Francine Cunningham

WRITER/MENTEE
Francine Cunningham is an award-winning Indigenous writer, artist, and educator originally from Calgary, Alberta, but who currently resides in Vancouver, British Columbia. Francine is a graduate of the Master of Fine Arts program in Creative Writing from The University of British Columbia. She also has a Bachelor of Arts degree in Theatre from UBC. Her first book of poetry titled ON/me is out now with Caitlin Press.
Francine was the first place winner of the 2019 Indigenous Voices Award in the Unpublished Prose English category, winner of Grain Magazine’s 2018 Short Forms Fiction Contest, short-listed for the 2018 The New Quarterly Review’s Edna Staebler Personal Essay Contest, short-listed for The Malahat Review’s 2019 Far Horizon’s Short Fiction Award, one of the 2017 Hnatyshyn Foundation’s REVEAL Indigenous Art Award winners, and a recipient of a 2017 Telus StoryHive Grant for a web-series.
Francine has written for the APTN television show THAT’S AWSM and her fiction and poetry have appeared in Joyland Magazine, The Puritan Magazine, Echolocation Magazine, Litro Magazine, Poetry is Dead, Hamilton Arts and Letters, The Maynard and more. Her choose your own adventure story The Slips appeared as part of the 2015 Active Fiction Project set on the streets of East Vancouver and is now available as an e-book from The Vancouver Public Library.
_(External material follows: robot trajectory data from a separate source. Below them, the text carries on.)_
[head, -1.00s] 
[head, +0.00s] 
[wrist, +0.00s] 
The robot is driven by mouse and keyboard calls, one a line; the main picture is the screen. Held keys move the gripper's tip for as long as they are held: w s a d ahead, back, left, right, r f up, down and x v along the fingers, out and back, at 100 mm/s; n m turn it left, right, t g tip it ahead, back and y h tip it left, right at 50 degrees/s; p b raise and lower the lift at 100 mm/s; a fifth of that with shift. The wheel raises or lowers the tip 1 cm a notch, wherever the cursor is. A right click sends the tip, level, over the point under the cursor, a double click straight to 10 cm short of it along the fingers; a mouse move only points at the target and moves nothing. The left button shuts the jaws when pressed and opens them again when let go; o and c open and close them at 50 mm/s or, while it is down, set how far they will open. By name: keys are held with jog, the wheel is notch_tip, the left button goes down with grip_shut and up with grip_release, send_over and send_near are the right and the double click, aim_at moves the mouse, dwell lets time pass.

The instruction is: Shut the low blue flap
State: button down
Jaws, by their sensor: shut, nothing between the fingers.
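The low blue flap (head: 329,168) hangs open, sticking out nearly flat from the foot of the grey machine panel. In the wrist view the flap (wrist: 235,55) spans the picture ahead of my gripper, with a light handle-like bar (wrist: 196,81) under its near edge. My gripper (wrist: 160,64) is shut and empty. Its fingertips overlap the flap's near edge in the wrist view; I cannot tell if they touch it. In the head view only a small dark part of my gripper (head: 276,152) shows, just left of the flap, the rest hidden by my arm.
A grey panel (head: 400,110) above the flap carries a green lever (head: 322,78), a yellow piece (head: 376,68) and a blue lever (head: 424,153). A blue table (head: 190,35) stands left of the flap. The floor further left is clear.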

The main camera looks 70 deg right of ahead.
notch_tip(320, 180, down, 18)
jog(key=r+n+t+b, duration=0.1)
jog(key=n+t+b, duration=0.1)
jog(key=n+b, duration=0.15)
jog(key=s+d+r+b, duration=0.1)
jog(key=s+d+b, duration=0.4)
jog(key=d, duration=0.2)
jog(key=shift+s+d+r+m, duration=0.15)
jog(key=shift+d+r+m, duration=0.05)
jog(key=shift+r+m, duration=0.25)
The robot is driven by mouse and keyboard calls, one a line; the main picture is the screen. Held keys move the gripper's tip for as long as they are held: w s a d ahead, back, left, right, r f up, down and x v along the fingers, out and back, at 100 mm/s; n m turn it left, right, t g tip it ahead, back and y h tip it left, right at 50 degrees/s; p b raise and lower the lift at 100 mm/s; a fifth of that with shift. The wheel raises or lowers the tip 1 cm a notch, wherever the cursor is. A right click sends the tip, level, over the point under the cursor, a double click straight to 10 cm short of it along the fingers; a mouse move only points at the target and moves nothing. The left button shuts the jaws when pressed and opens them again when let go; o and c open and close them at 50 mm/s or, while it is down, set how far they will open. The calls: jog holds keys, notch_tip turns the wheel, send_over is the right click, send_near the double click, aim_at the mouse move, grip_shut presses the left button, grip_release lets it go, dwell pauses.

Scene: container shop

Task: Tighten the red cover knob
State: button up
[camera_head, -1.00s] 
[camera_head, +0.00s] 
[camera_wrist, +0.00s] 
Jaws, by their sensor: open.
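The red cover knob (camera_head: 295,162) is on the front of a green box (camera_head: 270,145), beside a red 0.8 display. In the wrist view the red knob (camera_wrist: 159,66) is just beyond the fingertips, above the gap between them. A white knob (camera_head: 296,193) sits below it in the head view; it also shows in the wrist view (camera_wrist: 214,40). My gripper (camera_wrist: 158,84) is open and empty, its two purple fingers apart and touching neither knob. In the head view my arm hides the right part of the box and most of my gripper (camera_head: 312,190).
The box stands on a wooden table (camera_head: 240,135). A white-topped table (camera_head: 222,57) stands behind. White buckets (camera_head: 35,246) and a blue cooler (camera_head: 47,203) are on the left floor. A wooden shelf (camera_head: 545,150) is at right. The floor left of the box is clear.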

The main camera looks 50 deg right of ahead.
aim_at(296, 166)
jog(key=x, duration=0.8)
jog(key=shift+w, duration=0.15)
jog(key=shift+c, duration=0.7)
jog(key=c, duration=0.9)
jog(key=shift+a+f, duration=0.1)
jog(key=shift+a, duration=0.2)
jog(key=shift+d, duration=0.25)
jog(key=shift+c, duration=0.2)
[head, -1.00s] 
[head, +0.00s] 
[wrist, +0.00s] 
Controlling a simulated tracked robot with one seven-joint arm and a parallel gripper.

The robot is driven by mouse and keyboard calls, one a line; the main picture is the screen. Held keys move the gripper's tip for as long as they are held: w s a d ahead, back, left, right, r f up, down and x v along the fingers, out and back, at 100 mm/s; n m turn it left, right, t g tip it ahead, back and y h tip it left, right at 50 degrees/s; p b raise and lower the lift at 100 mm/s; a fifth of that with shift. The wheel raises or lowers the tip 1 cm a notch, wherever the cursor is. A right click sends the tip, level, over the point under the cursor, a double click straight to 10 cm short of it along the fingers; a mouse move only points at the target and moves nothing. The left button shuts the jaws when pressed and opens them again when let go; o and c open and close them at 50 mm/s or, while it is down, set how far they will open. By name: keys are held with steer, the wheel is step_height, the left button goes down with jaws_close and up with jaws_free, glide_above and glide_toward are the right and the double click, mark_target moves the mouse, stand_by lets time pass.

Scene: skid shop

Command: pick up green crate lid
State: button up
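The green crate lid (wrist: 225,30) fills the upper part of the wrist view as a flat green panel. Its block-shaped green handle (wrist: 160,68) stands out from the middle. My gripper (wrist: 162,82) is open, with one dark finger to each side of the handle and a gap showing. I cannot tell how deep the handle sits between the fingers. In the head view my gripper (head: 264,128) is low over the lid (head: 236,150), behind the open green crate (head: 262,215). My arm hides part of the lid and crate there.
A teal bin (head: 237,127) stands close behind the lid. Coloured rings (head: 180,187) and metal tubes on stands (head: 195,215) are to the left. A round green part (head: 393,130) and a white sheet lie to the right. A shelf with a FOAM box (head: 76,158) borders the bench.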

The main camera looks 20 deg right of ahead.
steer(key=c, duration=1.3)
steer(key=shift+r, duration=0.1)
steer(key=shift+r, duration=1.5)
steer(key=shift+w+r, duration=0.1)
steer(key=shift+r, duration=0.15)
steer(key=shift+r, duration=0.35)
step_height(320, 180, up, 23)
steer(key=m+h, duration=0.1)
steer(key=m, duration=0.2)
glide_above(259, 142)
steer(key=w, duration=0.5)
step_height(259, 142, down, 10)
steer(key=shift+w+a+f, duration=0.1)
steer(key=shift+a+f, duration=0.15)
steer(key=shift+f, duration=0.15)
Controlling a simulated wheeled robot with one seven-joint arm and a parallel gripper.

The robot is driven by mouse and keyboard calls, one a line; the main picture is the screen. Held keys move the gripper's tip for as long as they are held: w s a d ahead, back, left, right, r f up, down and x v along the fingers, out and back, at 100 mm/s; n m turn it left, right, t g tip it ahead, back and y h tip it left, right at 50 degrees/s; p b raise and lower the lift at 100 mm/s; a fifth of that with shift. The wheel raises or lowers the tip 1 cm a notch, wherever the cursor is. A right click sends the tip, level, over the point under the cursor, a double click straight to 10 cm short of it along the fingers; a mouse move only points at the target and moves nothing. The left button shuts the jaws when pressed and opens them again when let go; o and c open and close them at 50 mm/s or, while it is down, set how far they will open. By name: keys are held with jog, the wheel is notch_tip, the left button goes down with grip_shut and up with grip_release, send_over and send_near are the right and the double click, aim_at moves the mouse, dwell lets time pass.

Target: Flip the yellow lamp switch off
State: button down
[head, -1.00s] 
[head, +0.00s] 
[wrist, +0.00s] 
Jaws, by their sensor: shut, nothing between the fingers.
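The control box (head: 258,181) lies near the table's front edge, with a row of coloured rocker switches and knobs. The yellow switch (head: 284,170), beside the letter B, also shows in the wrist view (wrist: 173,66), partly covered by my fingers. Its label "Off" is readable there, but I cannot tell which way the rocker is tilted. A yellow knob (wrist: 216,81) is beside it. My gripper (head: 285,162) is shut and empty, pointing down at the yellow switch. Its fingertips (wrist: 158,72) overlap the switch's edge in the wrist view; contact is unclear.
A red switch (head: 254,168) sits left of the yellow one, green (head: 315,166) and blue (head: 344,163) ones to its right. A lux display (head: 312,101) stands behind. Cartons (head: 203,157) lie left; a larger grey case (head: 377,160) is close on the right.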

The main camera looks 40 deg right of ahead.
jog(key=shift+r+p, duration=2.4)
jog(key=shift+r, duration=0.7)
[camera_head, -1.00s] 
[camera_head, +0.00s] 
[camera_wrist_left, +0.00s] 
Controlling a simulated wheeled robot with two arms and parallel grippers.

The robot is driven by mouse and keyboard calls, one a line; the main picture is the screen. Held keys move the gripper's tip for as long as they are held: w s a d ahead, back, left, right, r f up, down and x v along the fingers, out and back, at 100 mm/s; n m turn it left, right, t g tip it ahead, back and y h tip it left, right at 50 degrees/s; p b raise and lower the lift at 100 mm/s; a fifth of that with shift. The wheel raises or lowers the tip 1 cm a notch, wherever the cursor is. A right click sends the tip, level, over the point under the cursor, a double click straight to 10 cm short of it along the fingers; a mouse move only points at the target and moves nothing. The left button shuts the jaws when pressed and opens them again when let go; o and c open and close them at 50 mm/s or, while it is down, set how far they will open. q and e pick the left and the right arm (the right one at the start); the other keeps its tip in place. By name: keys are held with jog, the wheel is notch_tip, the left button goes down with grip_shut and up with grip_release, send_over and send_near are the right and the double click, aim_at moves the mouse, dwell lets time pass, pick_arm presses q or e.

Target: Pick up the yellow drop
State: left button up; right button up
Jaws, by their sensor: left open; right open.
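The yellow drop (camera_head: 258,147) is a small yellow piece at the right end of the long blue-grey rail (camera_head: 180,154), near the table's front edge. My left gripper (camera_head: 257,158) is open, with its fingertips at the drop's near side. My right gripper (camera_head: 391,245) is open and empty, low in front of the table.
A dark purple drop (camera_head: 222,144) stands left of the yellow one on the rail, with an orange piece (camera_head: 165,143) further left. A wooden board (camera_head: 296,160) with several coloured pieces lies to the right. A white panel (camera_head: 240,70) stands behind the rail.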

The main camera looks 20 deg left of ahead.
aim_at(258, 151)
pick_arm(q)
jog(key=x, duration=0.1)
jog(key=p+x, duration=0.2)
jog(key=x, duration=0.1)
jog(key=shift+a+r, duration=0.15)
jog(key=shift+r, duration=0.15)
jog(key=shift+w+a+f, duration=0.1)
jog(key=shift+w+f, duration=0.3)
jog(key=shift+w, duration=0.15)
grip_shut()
Her creative non-fiction has appeared in The Malahat Review, The New Quarterly Review, the anthology Boobs: women explore what it means to have breasts (Caitlin Press), The 2017 Best Canadian Essays, and more.
Francine currently spends her time travelling across Canada working with youth and teaching writing workshops with an aim of getting students to create zines along with poetry workshops that focus on bringing her participants out into nature to create poetry that is inspired by their lives and the natural beauty around them.
Francine is a Long Form National 2018 mentee and worked with Melanie Florence.